I feel like it is foremost a matter of attitude of the practitioner. An applied statistician and a machine learning engineer may deliver exactly the same end product, just the reasoning and assumptions differ. Machine learning uses little to no assumptions, where statisticians do. I also feel that machine learning engineers have a bit less fear of building black boxes.

Caruana showed the cartoon of the difference between a statistician and a machine learning practitioner by showing a cliff. The statistician carefully inches to the edge, stomping her feet to see if the ground is still stable, then 10 meters before the edge she stops and draws her conclusions.

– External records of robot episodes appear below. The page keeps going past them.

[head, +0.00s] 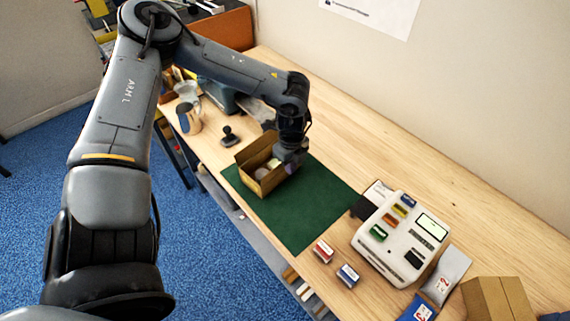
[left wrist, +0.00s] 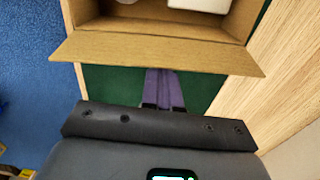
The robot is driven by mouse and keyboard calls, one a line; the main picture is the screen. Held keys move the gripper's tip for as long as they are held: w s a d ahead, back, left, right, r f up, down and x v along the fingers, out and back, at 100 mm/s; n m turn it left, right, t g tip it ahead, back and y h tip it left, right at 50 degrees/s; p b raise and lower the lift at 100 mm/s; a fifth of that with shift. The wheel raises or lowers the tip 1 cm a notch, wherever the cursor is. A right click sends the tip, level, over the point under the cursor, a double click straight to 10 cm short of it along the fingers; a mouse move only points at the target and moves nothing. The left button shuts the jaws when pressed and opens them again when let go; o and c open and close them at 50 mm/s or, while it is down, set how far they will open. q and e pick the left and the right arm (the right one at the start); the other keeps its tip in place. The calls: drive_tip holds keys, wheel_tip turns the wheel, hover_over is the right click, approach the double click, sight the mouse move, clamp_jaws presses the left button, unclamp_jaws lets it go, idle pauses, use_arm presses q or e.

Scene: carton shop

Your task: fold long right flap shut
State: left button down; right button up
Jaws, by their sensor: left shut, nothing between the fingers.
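The open brown carton (head: 270,182) stands on the green mat (head: 305,215), with items inside. My left gripper (head: 290,157) is at the carton's right side in the head view, shut and empty. In the left wrist view, a long flap (left wrist: 155,52) spreads outward from the carton wall (left wrist: 150,22) toward my gripper. The purple fingers (left wrist: 163,80) are together, and their tips pass out of sight beneath the flap's outer edge. Whether they touch it, I cannot tell. A white item (left wrist: 205,4) shows inside the carton. My right gripper is not in view.
The mat right of the carton is clear.

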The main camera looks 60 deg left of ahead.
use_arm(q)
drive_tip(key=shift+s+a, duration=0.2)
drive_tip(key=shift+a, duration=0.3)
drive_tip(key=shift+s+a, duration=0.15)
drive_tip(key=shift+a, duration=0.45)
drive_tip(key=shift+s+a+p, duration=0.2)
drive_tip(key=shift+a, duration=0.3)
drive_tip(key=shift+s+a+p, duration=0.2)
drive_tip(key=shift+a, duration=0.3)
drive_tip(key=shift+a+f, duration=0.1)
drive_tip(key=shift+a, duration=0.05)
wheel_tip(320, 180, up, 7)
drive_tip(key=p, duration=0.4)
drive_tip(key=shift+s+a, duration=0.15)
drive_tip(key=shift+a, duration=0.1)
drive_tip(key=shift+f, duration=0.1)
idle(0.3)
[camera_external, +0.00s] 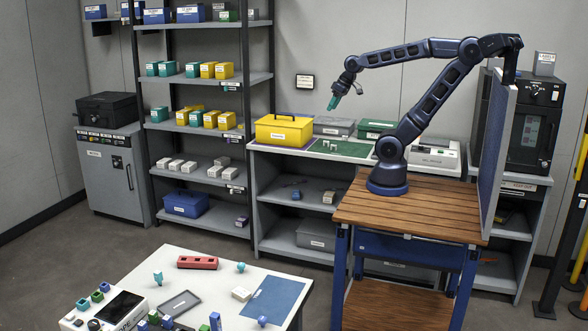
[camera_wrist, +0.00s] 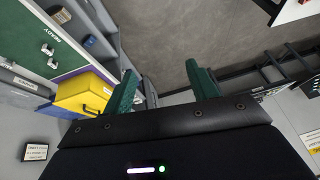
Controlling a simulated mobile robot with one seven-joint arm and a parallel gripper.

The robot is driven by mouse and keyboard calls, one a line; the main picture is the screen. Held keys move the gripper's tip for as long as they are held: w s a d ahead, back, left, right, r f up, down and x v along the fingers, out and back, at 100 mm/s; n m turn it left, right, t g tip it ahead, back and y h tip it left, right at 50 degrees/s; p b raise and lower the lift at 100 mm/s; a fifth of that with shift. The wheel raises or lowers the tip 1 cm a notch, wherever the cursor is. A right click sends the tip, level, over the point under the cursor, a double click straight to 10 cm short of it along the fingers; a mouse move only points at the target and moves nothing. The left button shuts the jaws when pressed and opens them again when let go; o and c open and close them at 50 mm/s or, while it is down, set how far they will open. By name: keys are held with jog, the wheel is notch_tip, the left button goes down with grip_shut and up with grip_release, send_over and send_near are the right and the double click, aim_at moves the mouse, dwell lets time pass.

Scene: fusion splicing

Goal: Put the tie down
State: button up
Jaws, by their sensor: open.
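I cannot make out a tie in either view. Small white pieces (camera_external: 333,145) lie on the green mat (camera_external: 352,150) on the counter; they also show in the wrist view (camera_wrist: 48,49) near the word READY. I cannot tell whether one of them is the tie.
A yellow box (camera_external: 284,130) stands on the counter left of the mat, with a grey case (camera_external: 334,126) and a green case (camera_external: 377,129) behind. A tall shelf rack (camera_external: 200,77) is further left. A white table (camera_external: 225,263) with several small parts stands in front.

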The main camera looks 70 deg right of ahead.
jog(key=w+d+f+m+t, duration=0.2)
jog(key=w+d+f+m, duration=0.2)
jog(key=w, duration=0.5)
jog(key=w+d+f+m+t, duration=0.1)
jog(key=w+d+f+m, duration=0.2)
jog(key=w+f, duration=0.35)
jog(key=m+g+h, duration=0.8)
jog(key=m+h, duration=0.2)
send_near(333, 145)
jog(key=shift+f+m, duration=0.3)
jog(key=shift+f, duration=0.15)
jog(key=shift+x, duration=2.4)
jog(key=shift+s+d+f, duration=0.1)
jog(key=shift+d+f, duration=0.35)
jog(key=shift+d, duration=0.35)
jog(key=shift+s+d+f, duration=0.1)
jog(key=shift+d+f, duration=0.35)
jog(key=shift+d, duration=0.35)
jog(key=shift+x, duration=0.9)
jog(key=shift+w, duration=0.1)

The machine learning practitioner dives headfirst from the cliff, with a parachute that reads "cross-validation".

See also:

http://norvig.com/chomsky.html On Chomsky and the Two Cultures of Statistical Learning.

And http://projecteuclid.org/euclid.ss/1009213726 Statistical Modeling: The Two Cultures by Leo Breiman.

and this joke:

> Norvig teamed up with a Stanford statistician to prove that statisticians, data scientists and mathematicians think the same way. They hypothesized that, if they all received the same dataset, worked on it, and came back together, they’d find they all independently used the same techniques. So, they got a very large dataset and shared it between them.

> Norvig used the whole dataset and built a complex predictive model. The statistician took a 1% sample of the dataset, discarded the rest, and showed that the data met certain assumptions.

> The mathematician, believe it or not, didn’t even look at the dataset. Rather, he proved the characteristics of various formulas that could (in theory) be applied to the data.

jorgemf · on Dec 12, 2016

> Even that doesn't seem like a clear distinction?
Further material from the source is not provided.